Les leaders européens se rendront à Bruxelles les 17 et 18 octobre et le programme prévu est pour le moins hétéroclite. Comment empêcher un Brexit dur ? Comment répondre à l’offensive militaire turque en Syrie ? Voici, entre autres, les sujets qui y seront abordés.

Selon la ministre française des Affaires européennes, Amélie de Montchalin, l’Hexagone est opposé à l’ouverture des négociations avec les deux pays des Balkans occidentaux.

À ses yeux, davantage de réformes doivent être mises en place dans les deux pays. Elle a néanmoins souligné que des points plus essentiels devraient être réglés, notamment la façon dont la Commission conduit les négociations et la fuite des cerveaux constatée dans ces régions.

La fuite des cerveaux et en effet un problème, mais il n’a pas fait l’objet d’interrogation pour la Serbie et le Monténégro, les deux pays des Balkans occidentaux dont les négociations d’adhésion sont en cours.

Crédibilité

D’après Amélie de Montchalin, tout est question de « crédibilité » : les critères ont été établis en 2018 et ils devraient être respectés. Dans le cas de la Macédoine du Nord, elle a précisé qu’une réforme du Bureau de Procureur spécial (SJO) était dans l’impasse.

Ceux qui s’opposent à la position française affirment que c’est l’UE qui perd en crédibilité, car le bloc n’honore pas ses promesses envers Skopje.

À Paris, un représentant du président français a indiqué que le gouvernement Macron refusait, pour le moment, d’ouvrir les négociations.

« Ces pays feront un jour partie de l’Union européenne, mais il est trop tôt pour amorcer les négociations à des fins d’élargissement », ajoute-t-il.

Bisbille avec Berlin ?

À Berlin, un représentant du gouvernement a déclaré qu’entamer les négociations d’adhésion était une priorité pour l’Allemagne, qui organise un sommet annuel avec la France ce mercredi 16 octobre.

« La chancelière, Angela Merkel, s’entretiendra avec Emmanuel Macron à ce sujet », affirme le porte-parole, ajoutant qu’elle abordera aussi la problématique lors du sommet européen des 17 et 18 octobre. « C’est une question stratégique pour le navire européen. »

Une source proche du dossier a dévoilé à Euractiv que la France pourrait revoir ses positions lors du sommet seulement en cas de compromis majeur, par exemple si Berlin se range derrière Paris concernant la réforme de la zone euro.

Emmanuel Macron pense déjà aux élections présidentielles de 2022. Il cherche aussi à ne pas s’attirer les foudres de Moscou, qui voit d’un mauvais œil les procédures d’adhésion des territoires qu’elle surveillait de près, notamment la Serbie, le Monténégro, la Macédoine du Nord.
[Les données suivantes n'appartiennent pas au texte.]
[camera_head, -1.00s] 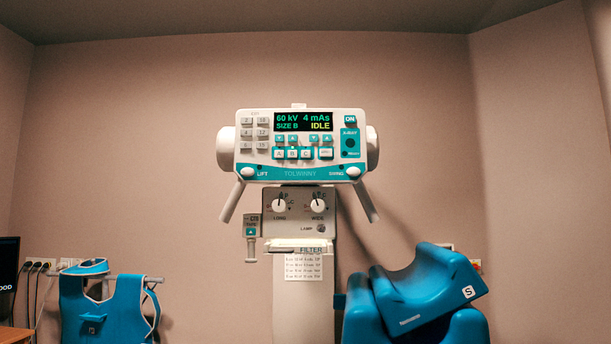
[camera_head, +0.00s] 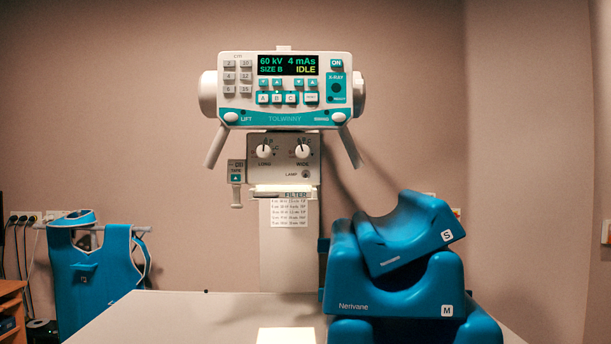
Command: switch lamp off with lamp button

Podgorica a rejoint l’OTAN, la Macédoine espère en faire de même au début 2020, mais Belgrade ne l’envisage pas.

La plupart des autres États membres de l’UE ont exprimé leur frustration par rapport à la position française.

L’ouverture des négociations est une étape importante, mais la procédure de négociations peut durer plusieurs années, et les États membres ont un droit de véto si les engagements et les réformes du pays candidat ne convainquent pas.

Les considérations géopolitiques 

Nombreux sont les pays pour qui l’ouverture des négociations — avec l’Albanie et la Macédoine du Nord — est de la plus grande importance, au vu des tensions géopolitiques actuelles. En Macédoine, l’opposition VMRO-DPMNE ne pourrait que profiter du refus français et peut-être se rapprocher de la Russie. Du côté albanais, le rejet de Paris pourrait donner l’impulsion au gouvernement afin de former une Grande Albanie.

Les États membres les plus favorables à l’élargissement de l’UE en sont les nouveaux membres.

La tension est toujours palpable entre la Bulgarie et la Macédoine, mais Sofia a décidé de soutenir Skopje et d’utiliser son véto si le pays voisin décide de ne plus œuvrer à l’élaboration d’un traité bilatéral visant à résorber leurs contentieux.

« Il est crucial de donner un signal politique pour montrer que l’élargissement est toujours d’actualité », conclut George Ciamba, le ministre roumain des Affaires européennes.